Tuesday, 28 July 2009

An Introductory Overview of ITIL V3 says that "Change Manager" is not a defined role but rather:
"It is not anticipated that a typical organization would consider a separate group of people for this role, rather there is a flow of experience and skills meaning the same people may well be involved in multiple lifecycle stages."
Firstly I would question this statement, I believe that its very hard to manage the checks and balances of due diligence for changes without a strong change resource directing the traffic, answering questions and producing reports etc. In my experience I have not seen any organizations that have managed to forgo this role, in fact during ITSM conferences I have probably met more "Change Managers" than any other.

The tool vendors probably have a solution for this, I am sure there is some software that will "remove the need for a dedicated change manager", not to be a skeptic but I will believe it when I see it.

If we take this as a given, I think there is an issue of scalability of roles in ITIL, it's hard to wear multiple hats, change Manager/Problem lead/Unix sysadmin: probably not a fun job, and pretty difficult to hire for. Do you really want your expensive EMC expert approving RFCs?

A large IT organization has the benefit of resources but even then vacation and training etc. mean that consistency becomes an issue.

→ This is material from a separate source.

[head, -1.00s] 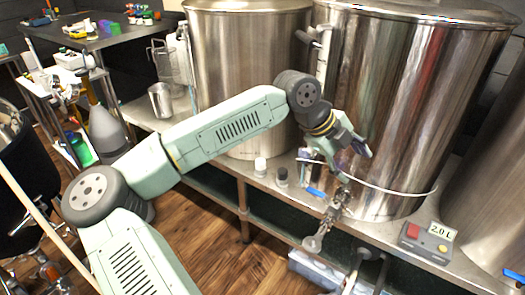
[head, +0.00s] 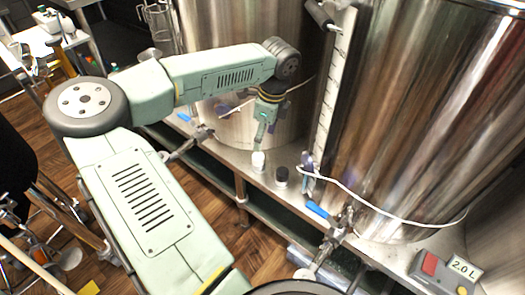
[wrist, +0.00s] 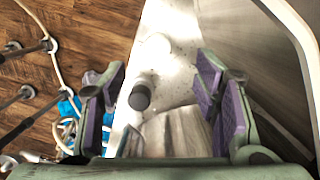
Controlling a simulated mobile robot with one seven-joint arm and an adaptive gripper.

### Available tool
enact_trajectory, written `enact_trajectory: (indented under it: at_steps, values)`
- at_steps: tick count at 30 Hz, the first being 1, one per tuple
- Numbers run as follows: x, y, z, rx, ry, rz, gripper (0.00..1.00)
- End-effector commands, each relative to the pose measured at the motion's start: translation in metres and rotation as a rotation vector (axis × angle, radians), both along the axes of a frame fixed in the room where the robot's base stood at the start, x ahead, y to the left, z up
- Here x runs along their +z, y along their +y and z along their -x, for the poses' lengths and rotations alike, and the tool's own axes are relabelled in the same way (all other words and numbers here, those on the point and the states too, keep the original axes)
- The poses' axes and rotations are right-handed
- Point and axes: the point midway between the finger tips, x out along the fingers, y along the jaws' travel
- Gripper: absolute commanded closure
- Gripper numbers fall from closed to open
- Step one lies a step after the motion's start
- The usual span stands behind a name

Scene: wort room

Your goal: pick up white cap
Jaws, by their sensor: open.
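A small container with a white cap (head: 258,156) stands upright on the steel bench, near its front edge, in the head view. In the wrist view the white cap (wrist: 158,44) is a pale blurred round shape, ahead of and between the fingers. My gripper (head: 260,146) points down just above the white cap in the head view, and whether they touch is unclear. In the wrist view my gripper (wrist: 163,90) is open, with purple pads wide apart and nothing held.
A similar container with a black cap (head: 282,174) stands to the right; it also shows between the fingers in the wrist view (wrist: 139,98). Large steel tanks (head: 415,110) stand behind. A blue-handled tap (head: 318,210), a white cable and a "2.0 L" box (head: 444,272) are at the right.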

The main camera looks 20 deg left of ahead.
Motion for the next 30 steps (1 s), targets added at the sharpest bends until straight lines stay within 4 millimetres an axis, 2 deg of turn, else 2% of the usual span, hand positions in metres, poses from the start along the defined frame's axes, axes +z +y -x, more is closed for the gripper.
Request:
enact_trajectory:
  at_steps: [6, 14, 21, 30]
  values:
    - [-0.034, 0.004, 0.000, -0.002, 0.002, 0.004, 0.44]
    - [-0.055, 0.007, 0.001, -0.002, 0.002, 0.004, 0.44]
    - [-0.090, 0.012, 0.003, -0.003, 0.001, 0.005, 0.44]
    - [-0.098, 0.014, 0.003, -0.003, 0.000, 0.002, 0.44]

ITSM is not cheap, the "tools" cost a considerable amount of money, adoption is hard and time consuming, hiring for service management roles is not trivial, neither is the total person hours devoted to greasing the wheels of the service management organization.

The scalability of the roles defined in the ITIL framework is not helping small IT organizations adopt, or large organizations reap the "ROI" they believe are coming... I believe there are solutions to this THOUGHT of mine, but that's for a later post.